Instructions to follow -
How many lines of these records hold the string "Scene"? Reply with the number alone.

Input data -

■ ■ ■

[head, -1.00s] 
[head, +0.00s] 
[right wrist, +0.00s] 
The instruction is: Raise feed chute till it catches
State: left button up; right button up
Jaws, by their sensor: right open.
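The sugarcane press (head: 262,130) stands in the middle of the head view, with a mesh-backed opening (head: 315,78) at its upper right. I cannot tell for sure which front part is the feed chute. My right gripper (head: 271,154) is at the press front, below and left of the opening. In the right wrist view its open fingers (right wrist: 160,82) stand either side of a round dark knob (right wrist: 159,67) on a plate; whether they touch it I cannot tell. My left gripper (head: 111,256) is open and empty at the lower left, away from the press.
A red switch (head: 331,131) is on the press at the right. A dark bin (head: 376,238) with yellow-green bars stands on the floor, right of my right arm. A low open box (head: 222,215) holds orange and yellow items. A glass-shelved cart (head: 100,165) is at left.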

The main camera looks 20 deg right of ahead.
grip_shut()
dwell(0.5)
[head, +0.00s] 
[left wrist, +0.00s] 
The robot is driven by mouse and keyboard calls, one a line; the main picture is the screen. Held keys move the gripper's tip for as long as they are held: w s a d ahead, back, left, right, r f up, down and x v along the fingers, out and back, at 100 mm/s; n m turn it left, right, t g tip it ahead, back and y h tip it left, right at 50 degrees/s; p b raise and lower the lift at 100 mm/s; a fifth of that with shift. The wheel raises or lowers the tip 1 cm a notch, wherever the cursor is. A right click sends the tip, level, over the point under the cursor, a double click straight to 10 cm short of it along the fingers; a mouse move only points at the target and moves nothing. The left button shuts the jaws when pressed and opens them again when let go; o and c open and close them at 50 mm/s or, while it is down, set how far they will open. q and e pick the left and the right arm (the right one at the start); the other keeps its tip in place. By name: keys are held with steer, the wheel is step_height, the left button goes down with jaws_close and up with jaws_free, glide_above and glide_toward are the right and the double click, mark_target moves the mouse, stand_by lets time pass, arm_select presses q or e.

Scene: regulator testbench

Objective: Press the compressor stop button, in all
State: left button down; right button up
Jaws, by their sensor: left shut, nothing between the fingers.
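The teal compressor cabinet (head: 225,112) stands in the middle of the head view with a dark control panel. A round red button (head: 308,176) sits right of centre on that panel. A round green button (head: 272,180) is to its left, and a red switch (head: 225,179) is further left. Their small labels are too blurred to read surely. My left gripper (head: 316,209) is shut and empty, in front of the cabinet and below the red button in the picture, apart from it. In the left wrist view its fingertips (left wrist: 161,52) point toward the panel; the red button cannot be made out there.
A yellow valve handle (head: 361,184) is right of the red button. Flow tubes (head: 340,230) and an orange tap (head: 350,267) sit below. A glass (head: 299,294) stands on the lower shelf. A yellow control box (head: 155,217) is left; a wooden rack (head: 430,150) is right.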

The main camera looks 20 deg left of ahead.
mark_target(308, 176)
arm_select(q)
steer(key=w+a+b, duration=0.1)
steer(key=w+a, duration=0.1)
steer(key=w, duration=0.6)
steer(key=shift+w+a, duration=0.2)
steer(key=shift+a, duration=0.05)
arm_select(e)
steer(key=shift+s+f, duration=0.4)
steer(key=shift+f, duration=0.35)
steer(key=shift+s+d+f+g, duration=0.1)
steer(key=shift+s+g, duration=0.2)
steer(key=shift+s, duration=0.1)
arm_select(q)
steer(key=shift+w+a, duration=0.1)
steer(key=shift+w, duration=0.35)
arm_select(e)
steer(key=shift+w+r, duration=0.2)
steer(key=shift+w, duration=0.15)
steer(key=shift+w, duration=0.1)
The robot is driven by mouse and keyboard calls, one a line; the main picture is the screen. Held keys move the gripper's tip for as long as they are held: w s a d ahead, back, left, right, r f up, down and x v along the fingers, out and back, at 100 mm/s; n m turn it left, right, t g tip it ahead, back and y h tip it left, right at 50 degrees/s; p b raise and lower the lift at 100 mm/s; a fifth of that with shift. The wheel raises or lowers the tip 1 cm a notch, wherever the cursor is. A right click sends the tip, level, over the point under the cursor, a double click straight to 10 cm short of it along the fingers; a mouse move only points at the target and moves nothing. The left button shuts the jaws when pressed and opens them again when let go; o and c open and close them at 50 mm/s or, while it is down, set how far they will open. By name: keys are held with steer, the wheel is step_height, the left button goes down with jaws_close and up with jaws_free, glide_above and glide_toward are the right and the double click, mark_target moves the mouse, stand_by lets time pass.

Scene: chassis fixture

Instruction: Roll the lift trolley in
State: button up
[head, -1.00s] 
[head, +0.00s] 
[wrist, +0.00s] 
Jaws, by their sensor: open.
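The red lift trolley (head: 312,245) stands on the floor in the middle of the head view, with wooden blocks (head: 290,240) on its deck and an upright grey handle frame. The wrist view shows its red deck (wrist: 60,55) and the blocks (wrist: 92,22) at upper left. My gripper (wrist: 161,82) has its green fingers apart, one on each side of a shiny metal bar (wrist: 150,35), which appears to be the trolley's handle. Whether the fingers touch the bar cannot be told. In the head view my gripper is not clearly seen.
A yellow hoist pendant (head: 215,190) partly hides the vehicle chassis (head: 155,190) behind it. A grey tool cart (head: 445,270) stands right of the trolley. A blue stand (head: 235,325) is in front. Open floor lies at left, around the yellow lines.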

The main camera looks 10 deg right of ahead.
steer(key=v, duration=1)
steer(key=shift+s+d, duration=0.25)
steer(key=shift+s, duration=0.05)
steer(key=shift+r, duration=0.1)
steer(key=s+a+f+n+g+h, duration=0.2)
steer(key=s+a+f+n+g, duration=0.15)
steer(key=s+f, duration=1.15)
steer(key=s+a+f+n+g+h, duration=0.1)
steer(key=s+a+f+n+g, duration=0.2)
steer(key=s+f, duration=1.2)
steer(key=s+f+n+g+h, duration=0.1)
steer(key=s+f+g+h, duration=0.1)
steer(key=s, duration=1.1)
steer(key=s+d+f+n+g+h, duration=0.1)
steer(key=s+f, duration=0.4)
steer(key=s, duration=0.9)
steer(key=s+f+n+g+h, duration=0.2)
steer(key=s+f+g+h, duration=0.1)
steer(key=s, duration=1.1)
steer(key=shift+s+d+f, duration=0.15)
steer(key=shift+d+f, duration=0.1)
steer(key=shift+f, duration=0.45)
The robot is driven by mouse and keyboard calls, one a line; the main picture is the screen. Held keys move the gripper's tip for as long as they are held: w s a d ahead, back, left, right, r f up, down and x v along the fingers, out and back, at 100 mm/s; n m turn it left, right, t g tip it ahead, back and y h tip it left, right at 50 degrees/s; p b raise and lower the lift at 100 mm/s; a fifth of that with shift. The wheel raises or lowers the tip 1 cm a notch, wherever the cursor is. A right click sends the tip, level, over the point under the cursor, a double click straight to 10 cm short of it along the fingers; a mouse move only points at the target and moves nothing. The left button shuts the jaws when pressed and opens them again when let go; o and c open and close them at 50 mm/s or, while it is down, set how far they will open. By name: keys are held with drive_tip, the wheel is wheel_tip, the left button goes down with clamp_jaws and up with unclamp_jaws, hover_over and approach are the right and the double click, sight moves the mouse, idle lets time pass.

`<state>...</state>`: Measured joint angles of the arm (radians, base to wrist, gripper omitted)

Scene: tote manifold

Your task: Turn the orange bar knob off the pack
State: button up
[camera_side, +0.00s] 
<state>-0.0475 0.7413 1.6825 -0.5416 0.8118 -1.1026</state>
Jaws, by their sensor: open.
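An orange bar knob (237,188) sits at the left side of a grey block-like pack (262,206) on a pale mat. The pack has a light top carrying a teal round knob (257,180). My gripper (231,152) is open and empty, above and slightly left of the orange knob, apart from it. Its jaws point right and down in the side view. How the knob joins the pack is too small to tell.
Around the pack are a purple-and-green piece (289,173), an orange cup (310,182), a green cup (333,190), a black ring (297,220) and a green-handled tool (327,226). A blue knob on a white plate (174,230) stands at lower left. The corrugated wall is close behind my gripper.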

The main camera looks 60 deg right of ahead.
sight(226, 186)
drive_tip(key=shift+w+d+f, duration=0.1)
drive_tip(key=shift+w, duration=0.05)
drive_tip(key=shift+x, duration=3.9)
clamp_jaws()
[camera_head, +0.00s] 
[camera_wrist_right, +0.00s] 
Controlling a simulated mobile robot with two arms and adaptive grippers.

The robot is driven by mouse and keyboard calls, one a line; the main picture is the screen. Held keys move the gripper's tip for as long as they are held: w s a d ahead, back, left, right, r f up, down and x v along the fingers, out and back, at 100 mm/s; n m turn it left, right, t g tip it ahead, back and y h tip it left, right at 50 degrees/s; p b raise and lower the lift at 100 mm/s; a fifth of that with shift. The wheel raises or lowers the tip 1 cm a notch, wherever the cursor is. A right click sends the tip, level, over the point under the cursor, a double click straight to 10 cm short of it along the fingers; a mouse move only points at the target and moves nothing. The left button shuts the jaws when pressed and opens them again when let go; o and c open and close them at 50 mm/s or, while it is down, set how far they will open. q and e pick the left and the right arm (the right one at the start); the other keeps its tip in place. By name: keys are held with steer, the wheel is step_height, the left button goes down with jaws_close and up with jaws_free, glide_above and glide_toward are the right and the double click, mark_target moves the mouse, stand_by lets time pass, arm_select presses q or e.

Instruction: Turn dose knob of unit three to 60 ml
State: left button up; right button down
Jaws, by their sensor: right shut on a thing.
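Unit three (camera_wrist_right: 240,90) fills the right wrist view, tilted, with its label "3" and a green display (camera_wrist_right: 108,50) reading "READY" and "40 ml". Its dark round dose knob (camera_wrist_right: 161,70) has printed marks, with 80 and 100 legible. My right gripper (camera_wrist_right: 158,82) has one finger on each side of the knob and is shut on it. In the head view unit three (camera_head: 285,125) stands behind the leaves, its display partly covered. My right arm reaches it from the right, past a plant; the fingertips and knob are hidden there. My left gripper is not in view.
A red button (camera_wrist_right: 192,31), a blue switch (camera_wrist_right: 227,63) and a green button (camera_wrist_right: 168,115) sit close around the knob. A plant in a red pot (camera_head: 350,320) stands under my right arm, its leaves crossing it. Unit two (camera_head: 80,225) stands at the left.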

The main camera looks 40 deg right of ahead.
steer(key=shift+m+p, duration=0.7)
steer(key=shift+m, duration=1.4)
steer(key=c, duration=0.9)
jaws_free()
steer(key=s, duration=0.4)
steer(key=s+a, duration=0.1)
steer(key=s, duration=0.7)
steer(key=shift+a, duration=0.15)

■ ■ ■

Solution for this task -
3